Guitarist Matthew Ardizzone has performed throughout the United States and Canada and was a prizewinner in the Stotsenberg and Rantucci International Guitar Competitions. In addition to being a solo recitalist, he is an active collaborator. His recent chamber music partners include violinist Movses Pogossian, tenor Gregory Kunde, and saxophonist Matthew Sintchak (Duo Nouveau). Matthew's first CD, entitled Mazurka!, was recently released by the Aardvark Media record label, and has been nationally distributed. It was a recipient of a 2001 "Crystal Award for Excellence." An avid scholar, Matthew's work has been published in Soundboard Magazine and with Mel Bay Publications. His festival appearances as a performer and teacher include the Shady Side Chamber Music Festival (Pittsburgh), Brave New Works (Ann Arbor), and the Ithaca College Guitar Festival; he has given master classes at schools throughout the country, including the Cleveland Institute of Music, Eastern Michigan University, and the University of Iowa. With Bachelor and Master of Music degrees in guitar performance from Ithaca College, Matthew was the first guitarist to receive the Doctor of Musical Arts from the Eastman School of Music where he was also awarded the Performer's Certificate. He has been on the faculties of Eastman's Community Education Division, St. John Fisher College, and Nazareth College in Rochester, NY (the latter since 1992). He now resides in Ann Arbor and teaches at Bowling Green State University.

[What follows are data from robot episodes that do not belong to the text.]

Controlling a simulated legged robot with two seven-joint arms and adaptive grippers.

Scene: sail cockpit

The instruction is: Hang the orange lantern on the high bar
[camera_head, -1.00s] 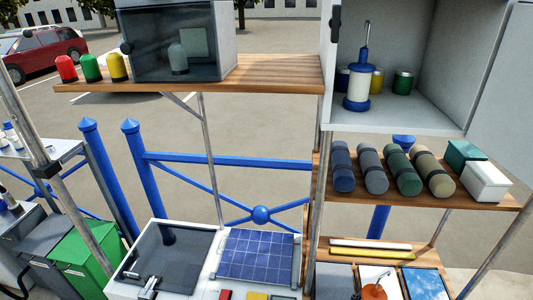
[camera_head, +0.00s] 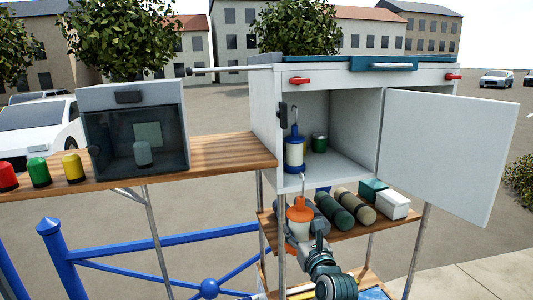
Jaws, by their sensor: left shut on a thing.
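The orange lantern (camera_head: 299,214) has an orange cap, a pale body and a thin hook rising above it. It hangs upright in the air in front of the middle shelf. My left gripper (camera_head: 313,231) is shut on it from the right and hides part of its side. The high bar (camera_head: 230,69) is a thin light rod sticking out left from the top of the white cabinet, with a dark end knob. The lantern is well below the bar and to its right. My right gripper is not in view.
A blue lantern (camera_head: 294,154) and a green can (camera_head: 319,144) stand in the open white cabinet (camera_head: 265,115). Its door (camera_head: 438,155) is swung out right. Rolled bundles (camera_head: 335,210) lie on the shelf below. A glass-fronted box (camera_head: 135,130) stands on the left wooden shelf (camera_head: 225,152).

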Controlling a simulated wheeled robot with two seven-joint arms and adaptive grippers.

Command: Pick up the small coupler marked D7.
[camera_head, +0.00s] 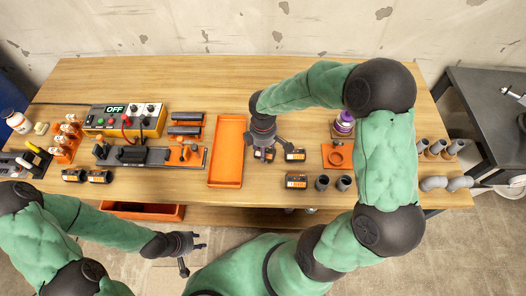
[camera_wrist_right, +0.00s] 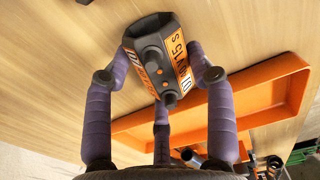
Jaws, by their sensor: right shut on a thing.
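My right gripper (camera_head: 265,148) comes down over the table just right of the orange tray. Its fingers are closed around a small dark coupler (camera_head: 263,155) with an orange label. In the right wrist view the coupler (camera_wrist_right: 150,65) sits between the purple-grey fingers (camera_wrist_right: 160,88), its two round ports facing the camera. The label lettering is turned and hard to read; its end may be D7. Two similar orange-labelled couplers stand to the right, one beside the gripper (camera_head: 295,155) and one nearer the front edge (camera_head: 296,181). My left gripper (camera_head: 193,254) hangs before the table, fingers spread, empty.
The empty orange tray (camera_head: 228,119) lies left of the right gripper. Dark pipe pieces (camera_head: 322,183) stand near the front edge. An orange fixture (camera_head: 337,168) and purple-topped bottle (camera_head: 344,122) are to the right. A power box (camera_head: 125,118) and more couplers (camera_head: 99,177) are left.

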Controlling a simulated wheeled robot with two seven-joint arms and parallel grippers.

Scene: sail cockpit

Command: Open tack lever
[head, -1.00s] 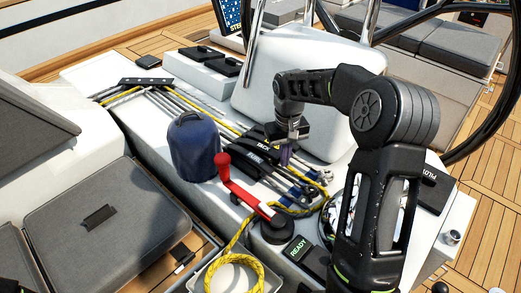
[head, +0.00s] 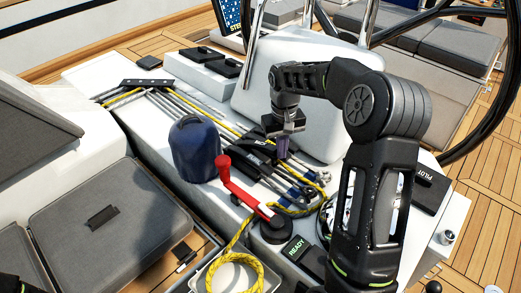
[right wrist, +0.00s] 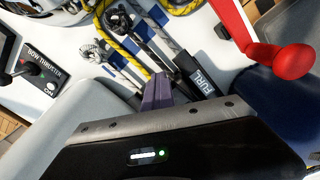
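The bank of black clutch levers (head: 243,160) lies on the white cockpit coaming, with lines running into it. In the right wrist view, a black lever marked FURL (right wrist: 197,78) lies just right of my fingers. I cannot read a TACK label in either view now; my gripper partly covers that area. My right gripper (head: 283,152) points down over the right part of the bank. Its purple fingertips (right wrist: 157,90) look closed together beside the FURL lever, with nothing visible between them. Contact with a lever cannot be told. My left gripper is out of view.
A red-handled winch handle (head: 228,173) and a blue-covered winch (head: 194,148) stand close left of the bank. Yellow rope (head: 238,262) lies coiled in front. A BOW THRUSTER panel (right wrist: 32,70) shows at left in the wrist view. The steering wheel is behind.

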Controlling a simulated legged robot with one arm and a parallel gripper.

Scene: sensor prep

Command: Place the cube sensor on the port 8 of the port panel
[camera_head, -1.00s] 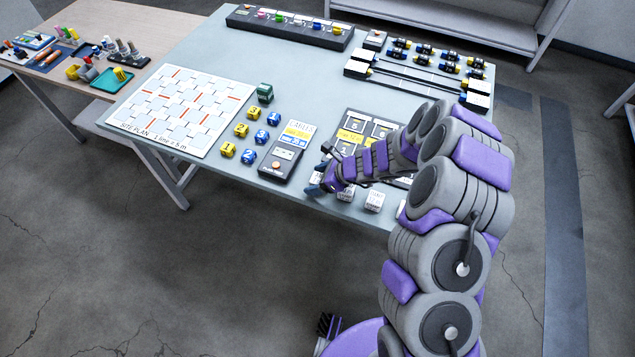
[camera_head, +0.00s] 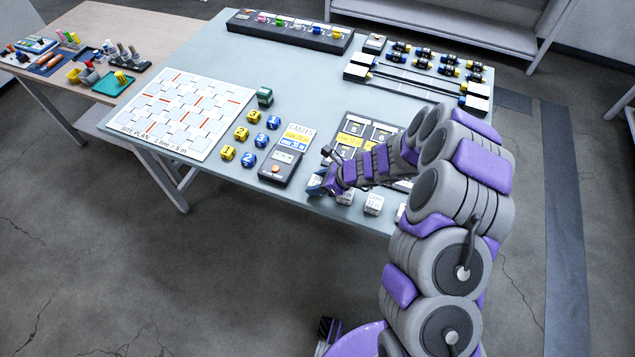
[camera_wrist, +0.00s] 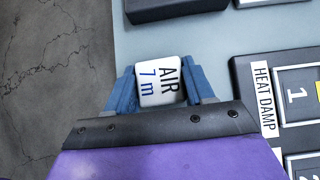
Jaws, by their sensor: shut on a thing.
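A white cube sensor (camera_wrist: 158,82) marked "AIR 7 m" sits between the two blue fingers of my gripper (camera_wrist: 160,88) in the wrist view. The gripper is shut on it. In the head view my gripper (camera_head: 318,186) is at the near edge of the table, and the held cube is mostly hidden there. The port panel (camera_head: 347,124) is a dark board with numbered squares, partly covered by my arm. Ports 1, 5 and 6 show; I cannot see port 8. In the wrist view the panel (camera_wrist: 243,85), with port 1 and a "HEAT DAMP" label, lies right of the gripper.
More white cubes (camera_head: 373,203) stand along the table's near edge. A dark handheld meter (camera_head: 277,168) and several blue and yellow cubes (camera_head: 249,157) lie left of the gripper. A site plan (camera_head: 170,112) covers the table's left. Black rails (camera_head: 425,78) lie at the back right.

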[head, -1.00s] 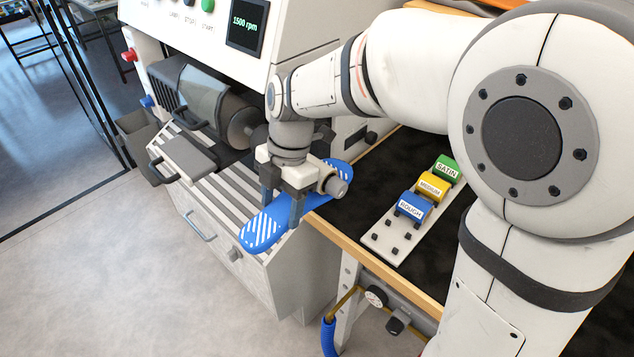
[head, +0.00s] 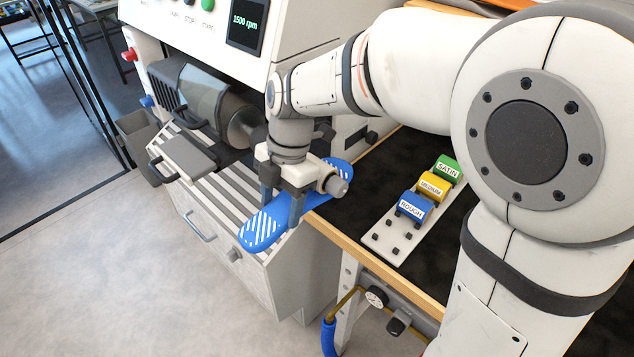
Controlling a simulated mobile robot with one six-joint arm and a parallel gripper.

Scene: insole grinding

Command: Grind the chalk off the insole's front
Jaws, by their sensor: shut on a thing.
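The blue insole (head: 266,229) has white chalk stripes on its near end and more white marks towards its far end. My gripper (head: 283,205) is shut on the insole around its middle, which the fingers and wrist partly hide. The insole is held above the slatted grey top, in front of the grinding machine (head: 297,30). The machine's grey drum (head: 236,118) is behind and left of my gripper, apart from the insole's near end. The display (head: 246,22) reads 1500 rpm.
A white rack (head: 392,242) on the black worktop holds blocks labelled rough (head: 411,210), medium (head: 433,187) and satin (head: 448,169). A hose (head: 329,335) hangs below the wooden table edge. Open floor lies at lower left.

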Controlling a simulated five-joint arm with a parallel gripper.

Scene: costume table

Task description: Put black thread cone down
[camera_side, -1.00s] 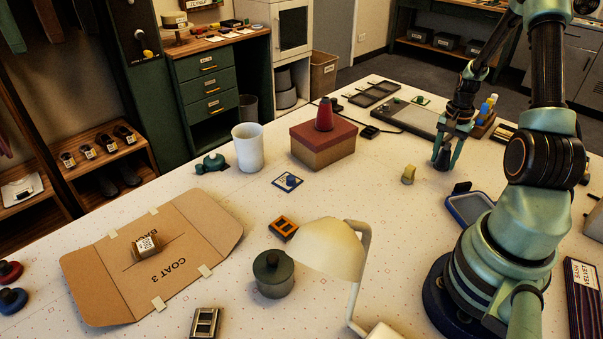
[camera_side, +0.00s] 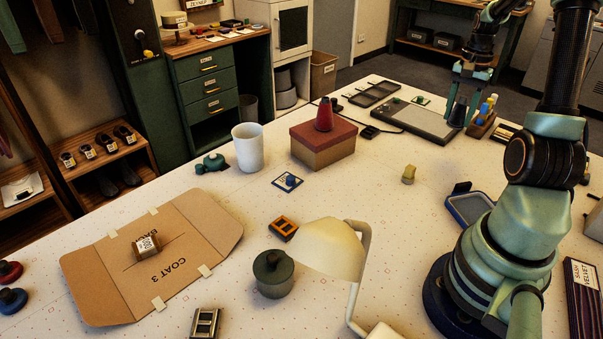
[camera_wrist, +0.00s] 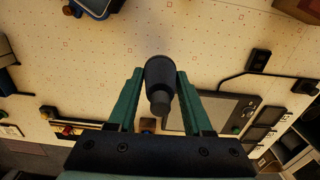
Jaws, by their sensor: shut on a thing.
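The black thread cone (camera_wrist: 163,84) is upheld between the two green fingers of my gripper (camera_wrist: 160,85) in the wrist view. In the side view my gripper (camera_side: 459,112) is raised over the far right of the table, and the dark cone (camera_side: 457,115) shows between its fingertips. The cone appears clear of the table, beside the grey flat panel. A red thread cone (camera_side: 324,115) stands on a red-lidded box (camera_side: 323,145) near the middle.
The grey panel (camera_side: 408,117) lies left of my gripper, and a wooden block with small bottles (camera_side: 484,115) stands close on its right. A yellow piece (camera_side: 409,174) lies nearer. A white cup (camera_side: 248,147) and desk lamp (camera_side: 331,249) stand further left. Bare tabletop lies around the yellow piece.

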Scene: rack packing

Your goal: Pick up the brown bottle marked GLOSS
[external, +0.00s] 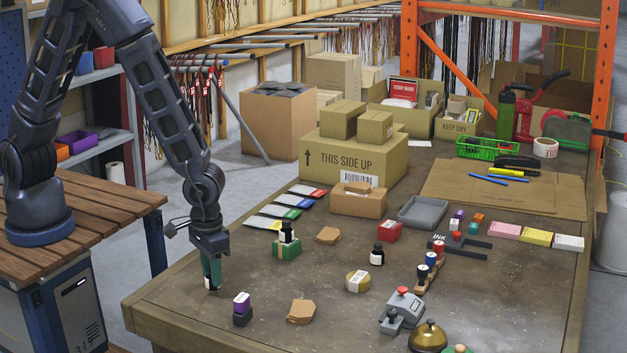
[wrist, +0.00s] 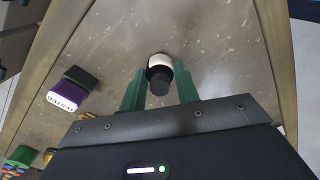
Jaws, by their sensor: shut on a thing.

Representing the Finlandia Foundation as Performer of the Year, concert flutist and performing artist Ulla Suokko enjoys a versatile career sharing the magic of music, poetry and stories with audiences on both sides of the Atlantic. Active both as a soloist and chamber musician, she has been featured in some of New York City's most prestigious concert halls and in many other venerated concert venues throughout the East Coast, Europe and Central Asia. Her performances are heard regularly throughout the New York Metropolitan area, and New York City's classical radio station WNYC has often broadcast her recordings and live performances. Ms. Suokko has been a featured artist at many summer festivals in her native Finland, including the Kuhmo Chamber Music Festival and Uusikaupunki Crusell Festival. Last year brought her to perform at international festivals also to Tashkent, Uzbekistan and to Ulan Bator and Gobi desert in Mongolia. This year her performances include concerts in Azerbaijan, Armenia and Georgia. Performing regularly with some of New York's best contemporary music ensembles, she collaborates with composers, inspiring new works for her instrument. She has premiered scores of works, including several dedicated to her. Ms. Suokko earned the Master of Music degree from Sibelius Academy in Finland and a Performer's Certificate from Eastman School of Music. While still living in Finland, she was flutist in the Helsinki Philharmonic Orchestra and spent many summers studying and performing in Italy. She has taught master classes in the U.S., Europe and Central Asia. She holds the Doctor of Musical Arts degree from The Julliard School, where she studied with Julius Baker. In her spare time Ms. Suokko enjoys reading and writing, exploring languages and cultures, practicing Shorin Ryu karate as well as dancing flamenco and Argentinean tango.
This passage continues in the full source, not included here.